===== Recorded data =====
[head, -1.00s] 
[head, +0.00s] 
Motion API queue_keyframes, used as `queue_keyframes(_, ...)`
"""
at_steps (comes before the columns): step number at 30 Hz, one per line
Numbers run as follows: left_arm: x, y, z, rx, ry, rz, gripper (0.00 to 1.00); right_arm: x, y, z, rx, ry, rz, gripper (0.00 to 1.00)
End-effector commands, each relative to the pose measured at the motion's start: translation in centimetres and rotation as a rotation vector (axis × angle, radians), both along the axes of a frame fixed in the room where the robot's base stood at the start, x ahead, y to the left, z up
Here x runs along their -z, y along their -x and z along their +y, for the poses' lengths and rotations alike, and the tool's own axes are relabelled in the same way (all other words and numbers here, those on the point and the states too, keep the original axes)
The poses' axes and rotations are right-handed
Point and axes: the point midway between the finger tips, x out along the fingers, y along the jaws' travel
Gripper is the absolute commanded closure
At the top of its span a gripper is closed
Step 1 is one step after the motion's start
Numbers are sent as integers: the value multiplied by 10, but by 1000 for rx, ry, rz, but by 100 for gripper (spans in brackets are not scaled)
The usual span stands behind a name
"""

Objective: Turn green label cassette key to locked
=====
Task statement: Transcribe the lines above from the one with "Motion API queue_keyframes, used" through the one with "End-effector commands, each". Include both ends and leave out every other line.

Expected answer:
Motion API queue_keyframes, used as `queue_keyframes(_, ...)`
"""
at_steps (comes before the columns): step number at 30 Hz, one per line
Numbers run as follows: left_arm: x, y, z, rx, ry, rz, gripper (0.00 to 1.00); right_arm: x, y, z, rx, ry, rz, gripper (0.00 to 1.00)
End-effector commands, each relative to the pose measured at the motion's start: translation in centimetres and rotation as a rotation vector (axis × angle, radians), both along the axes of a frame fixed in the room where the robot's base stood at the start, x ahead, y to the left, z up

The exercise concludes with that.